Sunday, March 17, 2013

New Decisions from Florida Appellate Courts


Deutsche Bank Nat'l Trust Co. v. Santiago, 2013 Fla. App. LEXIS 3936 (Fla. 3d DCA Mar. 13, 2013) reversed the trial judge for dismissing sua sponte during the testimony of the first witness during a bench trial.  Under Rule 1.420(b), an involuntary dismissal is only permissible after the party seeking affirmative relief has completed its presentation of evidence.

Steiner Transocean Ltd. v. Efremova, 2013 Fla. App. LEXIS 3945 (Fla. 3d DCA Mar. 13, 2013) reversed the denial of a motion to dismiss based on a mandatory forum selection clause based on its reasoning that it was limited to the four corners of the complaint.  Plaintiff filed a Jones Act complaint and the judge that had not attached a copy of the employment contract containing the forum selection clause.  The Third District agreed that, as a general rule, trial court is limited to the four corners of the complaint and any attachments, but listed the exceptions: challenges to (1) subject matter jurisdiction; (2) personal jurisdiction; (3) inconvenient forum; (4) improper venue.  “A motion to dismiss based on a contractual forum selection clause is similar, in many respects, to a motion to dismiss for improper venue. We can discern no reason for treating them differently for purposes of applying the exception to the ‘four corners’ rule.”


Philip Morris USA, Inc. v. Douglas, 2013 Fla. LEXIS 440 (Fla. March 14, 2013) held that accepting as res judicata the eight Phase I Findings approved in Engle v. Liggett Group, Inc., 945 So. 2d 1246 (Fla. 2006) did not violate the Engle defendants’ due process rights.


Tiara Condo. Ass'n v. Marsh & McLennan Cos., 2013 Fla. LEXIS 343 (Fla. Mar. 7, 2013) held, in a five-to-two decision, that the economic loss rule is limited to products liability cases.

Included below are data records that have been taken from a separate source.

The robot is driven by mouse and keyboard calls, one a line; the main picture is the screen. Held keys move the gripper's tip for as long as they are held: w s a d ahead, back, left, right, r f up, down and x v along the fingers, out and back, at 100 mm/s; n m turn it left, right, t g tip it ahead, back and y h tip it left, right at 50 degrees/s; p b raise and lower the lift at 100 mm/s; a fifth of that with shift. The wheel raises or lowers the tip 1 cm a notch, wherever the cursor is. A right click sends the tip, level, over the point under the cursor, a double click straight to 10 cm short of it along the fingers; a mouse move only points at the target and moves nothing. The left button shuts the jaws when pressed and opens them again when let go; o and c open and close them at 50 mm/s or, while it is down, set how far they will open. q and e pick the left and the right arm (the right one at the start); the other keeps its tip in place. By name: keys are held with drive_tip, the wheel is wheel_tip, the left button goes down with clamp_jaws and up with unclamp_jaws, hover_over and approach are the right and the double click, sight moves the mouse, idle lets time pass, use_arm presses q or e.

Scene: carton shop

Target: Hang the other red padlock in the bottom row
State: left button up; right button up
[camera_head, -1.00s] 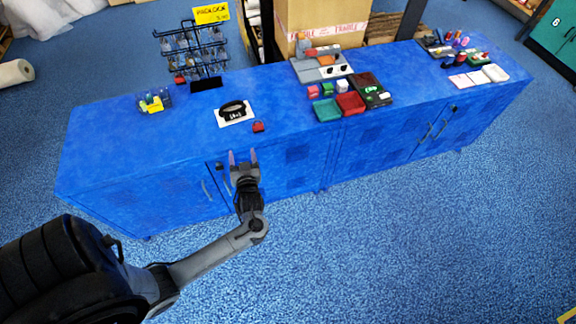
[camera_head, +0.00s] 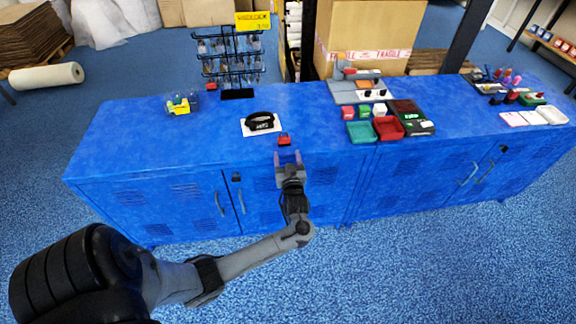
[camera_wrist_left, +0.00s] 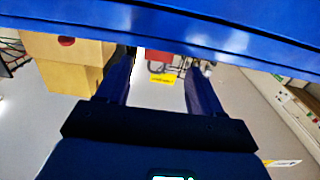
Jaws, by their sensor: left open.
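A red padlock (camera_head: 284,140) lies on the blue counter near its front edge, right of a black ring-shaped item. A second small red item (camera_head: 211,86) sits at the left foot of the black wire rack (camera_head: 232,62); I cannot tell its details. The rack has several rows of hanging goods and a yellow sign (camera_head: 252,21) on top. My left gripper (camera_head: 288,156) is open and empty at the counter's front edge, just short of the red padlock. In the left wrist view a red shape (camera_wrist_left: 158,57), apparently this padlock, shows between the open fingers (camera_wrist_left: 160,85).
The black ring-shaped item (camera_head: 260,122) lies on a white card. A tray with yellow pieces (camera_head: 180,104) is at the left. Green (camera_head: 361,132) and red (camera_head: 388,128) trays stand to the right. A carton (camera_head: 368,35) stands behind. The counter's left front is clear.

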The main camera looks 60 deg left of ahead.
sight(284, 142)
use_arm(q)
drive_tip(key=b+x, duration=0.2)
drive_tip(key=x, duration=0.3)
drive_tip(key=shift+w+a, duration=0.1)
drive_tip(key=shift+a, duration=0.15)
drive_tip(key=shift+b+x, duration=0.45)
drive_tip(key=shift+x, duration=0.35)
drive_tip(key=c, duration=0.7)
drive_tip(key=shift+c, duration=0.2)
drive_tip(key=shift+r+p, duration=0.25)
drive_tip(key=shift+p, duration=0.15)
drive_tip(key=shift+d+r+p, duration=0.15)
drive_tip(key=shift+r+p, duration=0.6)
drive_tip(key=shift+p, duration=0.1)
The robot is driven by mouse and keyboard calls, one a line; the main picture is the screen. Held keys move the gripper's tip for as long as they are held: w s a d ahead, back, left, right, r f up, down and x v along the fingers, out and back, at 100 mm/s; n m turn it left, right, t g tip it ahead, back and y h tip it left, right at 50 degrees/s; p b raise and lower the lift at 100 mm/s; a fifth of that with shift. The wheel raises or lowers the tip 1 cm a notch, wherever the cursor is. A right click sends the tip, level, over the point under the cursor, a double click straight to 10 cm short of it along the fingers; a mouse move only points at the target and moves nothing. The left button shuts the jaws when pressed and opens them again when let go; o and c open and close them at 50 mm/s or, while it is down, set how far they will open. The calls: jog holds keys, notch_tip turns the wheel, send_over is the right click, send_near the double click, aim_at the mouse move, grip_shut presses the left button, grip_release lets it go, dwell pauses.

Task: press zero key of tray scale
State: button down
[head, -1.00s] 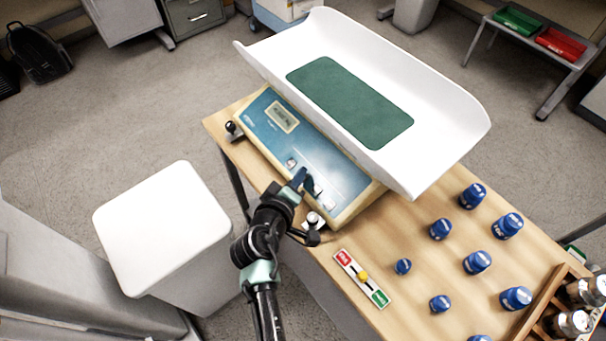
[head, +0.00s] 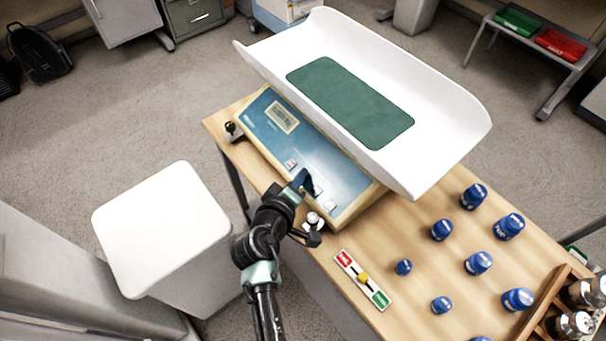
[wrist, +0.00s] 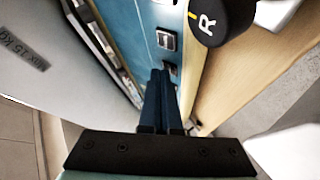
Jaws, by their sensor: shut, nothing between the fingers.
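The tray scale has a blue panel (head: 270,128) in a cream housing, with a small display (head: 282,117) whose text is too small to read. Pale keys run along the panel, one at the upper left (head: 290,164) and another near the lower end (head: 331,206). My gripper (head: 303,180) is shut and empty, its blue fingers over the key row. In the wrist view the shut fingertips (wrist: 160,74) lie beside a key, with another key (wrist: 166,40) farther along. I cannot tell whether they touch a key, nor read which is zero.
The white weighing tray (head: 440,100) with a green mat rises beyond the panel. A black knob marked R (wrist: 222,20) stands close to the fingers in the wrist view. Blue-capped bottles (head: 478,263) and a red-green slider (head: 362,279) occupy the table at right.

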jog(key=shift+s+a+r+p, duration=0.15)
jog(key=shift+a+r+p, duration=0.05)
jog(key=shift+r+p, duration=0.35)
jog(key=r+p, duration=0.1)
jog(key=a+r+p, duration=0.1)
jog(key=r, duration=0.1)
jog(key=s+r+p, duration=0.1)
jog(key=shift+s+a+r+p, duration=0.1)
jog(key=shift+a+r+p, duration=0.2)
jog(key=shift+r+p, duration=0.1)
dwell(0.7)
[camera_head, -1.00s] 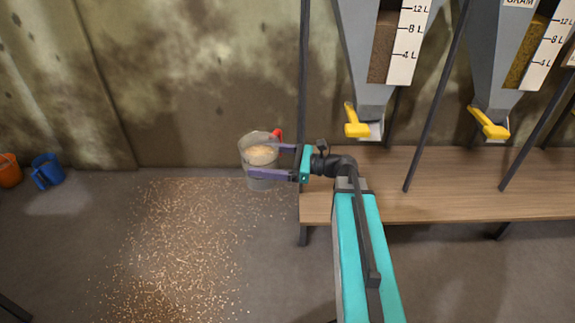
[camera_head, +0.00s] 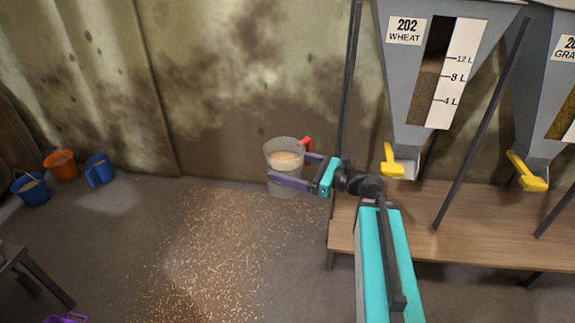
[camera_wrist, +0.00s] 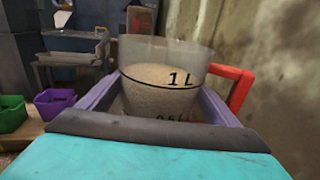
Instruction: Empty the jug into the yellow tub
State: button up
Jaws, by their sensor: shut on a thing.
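The clear jug (camera_head: 284,160) with a red handle is held upright in front of the wall in the head view. It also shows in the wrist view (camera_wrist: 160,80), with pale grain filled to about its 1 L line. My gripper (camera_head: 296,170) is shut on the jug, one purple finger on each side of it. In the wrist view a purple tub (camera_wrist: 54,103) and a green tub (camera_wrist: 12,114) stand at the left. I see no yellow tub in either view.
Hopper 202 WHEAT (camera_head: 405,80) with a yellow lever (camera_head: 391,160) hangs above the wooden bench (camera_head: 470,215) at right. Spilled grain (camera_head: 220,250) covers the floor. Blue and orange buckets (camera_head: 60,165) stand by the wall at left. A dark table (camera_head: 35,278) is at lower left.

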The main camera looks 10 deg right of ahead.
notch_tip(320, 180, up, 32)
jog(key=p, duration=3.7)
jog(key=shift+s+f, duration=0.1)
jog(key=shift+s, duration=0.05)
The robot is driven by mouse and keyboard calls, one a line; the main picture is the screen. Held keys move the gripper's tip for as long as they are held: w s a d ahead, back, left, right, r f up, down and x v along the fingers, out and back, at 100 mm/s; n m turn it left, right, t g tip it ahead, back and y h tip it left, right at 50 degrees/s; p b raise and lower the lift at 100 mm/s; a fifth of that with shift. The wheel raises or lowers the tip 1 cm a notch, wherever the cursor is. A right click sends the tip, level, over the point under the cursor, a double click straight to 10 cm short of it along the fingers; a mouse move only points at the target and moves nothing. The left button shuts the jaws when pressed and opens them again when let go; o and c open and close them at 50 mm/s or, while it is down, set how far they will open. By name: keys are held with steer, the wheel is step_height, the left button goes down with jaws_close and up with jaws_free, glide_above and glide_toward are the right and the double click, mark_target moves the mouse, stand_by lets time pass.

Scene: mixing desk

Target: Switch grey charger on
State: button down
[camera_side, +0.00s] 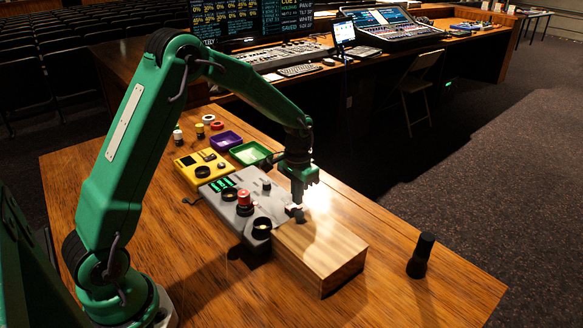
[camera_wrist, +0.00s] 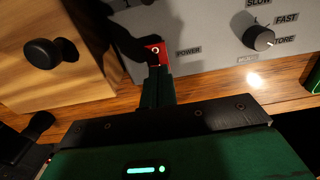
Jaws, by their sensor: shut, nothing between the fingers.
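The grey charger (camera_side: 227,208) lies on the desk in the side view, with a green lit display and several black and red round parts on top. Its grey panel (camera_wrist: 205,50) fills the upper right of the wrist view. A small red switch plate with a pale metal tip (camera_wrist: 155,49) sits left of the word POWER. My gripper (camera_wrist: 157,70) is shut and empty, its fingertips right at the lower edge of the red plate. In the side view my gripper (camera_side: 296,205) is low at the charger's right end. I cannot tell the switch's position.
A wooden box (camera_side: 335,262) stands close beside the charger; its black knob (camera_wrist: 50,53) shows in the wrist view. A yellow box (camera_side: 190,160), a purple tray (camera_side: 225,133) and a green tray (camera_side: 237,158) lie behind. A black cylinder (camera_side: 421,256) stands right. The front desk is clear.

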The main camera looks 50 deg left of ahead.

Nicoll v. Magical Cruise Co., 2013 Fla. App. LEXIS 4194 (Fla. 5th DCA March 15, 2013) explained that in maritime cases, a plaintiff is not entitled to attorney’s fees, even where a state statute establishes such entitlement.  Here the statute establishing entitlement, F.S. § 768.79 creates a substantive right, but maritime cases are governed by federal admiralty law and under federal admiralty law, the prevailing party is not entitled to fees absent a federal statute or a contract providing for such fees.  The court noted that its decision was in conflict with Royal Caribbean Corp. v. Modesto, 614 So. 2d 517 (Fla. 3d DCA 1992), but that decision was recently called into question in Royal Caribbean Cruises, Ltd. v. Cox, 2012 Fla. App. LEXIS 13918 (Fla. 3d DCA Aug. 22, 2012)

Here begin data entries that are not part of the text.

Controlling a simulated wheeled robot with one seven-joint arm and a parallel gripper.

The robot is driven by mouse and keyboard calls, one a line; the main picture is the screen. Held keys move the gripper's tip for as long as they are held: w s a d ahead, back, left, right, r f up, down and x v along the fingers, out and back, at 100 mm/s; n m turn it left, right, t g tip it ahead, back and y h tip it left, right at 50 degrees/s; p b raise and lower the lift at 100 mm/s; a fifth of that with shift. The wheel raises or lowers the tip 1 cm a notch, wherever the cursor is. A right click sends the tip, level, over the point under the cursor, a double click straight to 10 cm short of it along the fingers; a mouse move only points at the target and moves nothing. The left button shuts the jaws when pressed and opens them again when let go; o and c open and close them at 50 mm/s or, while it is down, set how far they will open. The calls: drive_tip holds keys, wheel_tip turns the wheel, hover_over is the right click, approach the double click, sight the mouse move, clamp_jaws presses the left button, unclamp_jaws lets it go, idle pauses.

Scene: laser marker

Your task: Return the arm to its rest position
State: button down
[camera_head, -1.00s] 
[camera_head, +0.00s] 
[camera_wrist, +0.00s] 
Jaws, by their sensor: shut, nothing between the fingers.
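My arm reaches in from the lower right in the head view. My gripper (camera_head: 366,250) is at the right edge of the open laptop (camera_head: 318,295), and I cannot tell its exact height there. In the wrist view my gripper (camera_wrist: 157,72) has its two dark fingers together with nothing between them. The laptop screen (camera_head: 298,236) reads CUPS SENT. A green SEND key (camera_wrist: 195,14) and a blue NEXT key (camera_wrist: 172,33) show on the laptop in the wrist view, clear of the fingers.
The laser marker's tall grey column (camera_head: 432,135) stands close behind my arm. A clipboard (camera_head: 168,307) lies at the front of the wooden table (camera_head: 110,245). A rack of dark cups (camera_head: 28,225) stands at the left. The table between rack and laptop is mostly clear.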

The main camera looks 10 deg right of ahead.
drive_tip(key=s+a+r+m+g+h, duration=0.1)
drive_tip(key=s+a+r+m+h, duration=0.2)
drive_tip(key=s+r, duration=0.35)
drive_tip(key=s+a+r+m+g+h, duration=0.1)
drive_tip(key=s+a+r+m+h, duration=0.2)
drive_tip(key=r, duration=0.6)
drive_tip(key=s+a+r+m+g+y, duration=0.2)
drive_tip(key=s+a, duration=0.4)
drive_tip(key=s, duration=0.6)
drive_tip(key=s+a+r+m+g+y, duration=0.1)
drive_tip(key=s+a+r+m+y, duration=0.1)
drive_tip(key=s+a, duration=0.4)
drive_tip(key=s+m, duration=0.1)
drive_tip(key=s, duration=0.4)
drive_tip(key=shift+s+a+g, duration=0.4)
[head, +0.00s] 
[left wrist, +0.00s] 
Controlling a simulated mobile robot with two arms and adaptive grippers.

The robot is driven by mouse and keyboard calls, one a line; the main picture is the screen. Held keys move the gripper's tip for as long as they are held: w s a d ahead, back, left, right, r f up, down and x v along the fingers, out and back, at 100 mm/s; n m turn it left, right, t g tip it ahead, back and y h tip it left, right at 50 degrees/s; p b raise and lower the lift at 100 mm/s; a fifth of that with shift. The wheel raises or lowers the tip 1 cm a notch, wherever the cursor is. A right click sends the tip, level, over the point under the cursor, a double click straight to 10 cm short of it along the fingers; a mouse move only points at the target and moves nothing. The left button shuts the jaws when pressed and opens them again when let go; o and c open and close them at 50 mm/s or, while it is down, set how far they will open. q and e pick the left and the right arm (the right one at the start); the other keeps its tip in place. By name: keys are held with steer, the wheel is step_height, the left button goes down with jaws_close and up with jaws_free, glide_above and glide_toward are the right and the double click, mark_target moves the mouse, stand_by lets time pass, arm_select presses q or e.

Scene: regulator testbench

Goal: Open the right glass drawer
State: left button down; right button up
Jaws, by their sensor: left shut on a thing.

Band v. Libby, 2013 Fla. App. LEXIS 4055 (Fla. 2d DCA March 13, 2013) held that a party may waive a claim for breach of fiduciary duty.


State Farm Mut. Auto. Ins. Co. v. Thorne, 2013 Fla. App. LEXIS 3749 (Fla. 2d DCA Mar. 8, 2013) reversed a verdict where the trial court limited the testimony of an expert witness whose identity had been disclosed 69 days before trial, where the plaintiff had been provided with a summary of his opinion, his full report, and had taken his deposition.  Under Binger v. King Pest Control, 401 So. 2d 1310, 1314 (Fla. 1981), there was no prejudice (“surprise in fact”).  The error was compounded when the trial court allowed plaintiff’s counsel to argue about the lack of evidence on the issue, saying “it is improper for a lawyer, who has successfully excluded evidence, to seek an advantage before the jury because the evidence was not presented.”


Deutsche Bank Nat'l Trust Co. v. Prevratil, 2013 Fla. App. LEXIS 3751 (Fla. 2d DCA Mar. 8, 2013) quashed an order that required Deutsche Bank, not the loan servicer, to verify the complaint pursuant to Rule 1.110(b).  In granting the motion to dismiss, the trial court imposed a verification requirement that Rule 1.110(b) did not.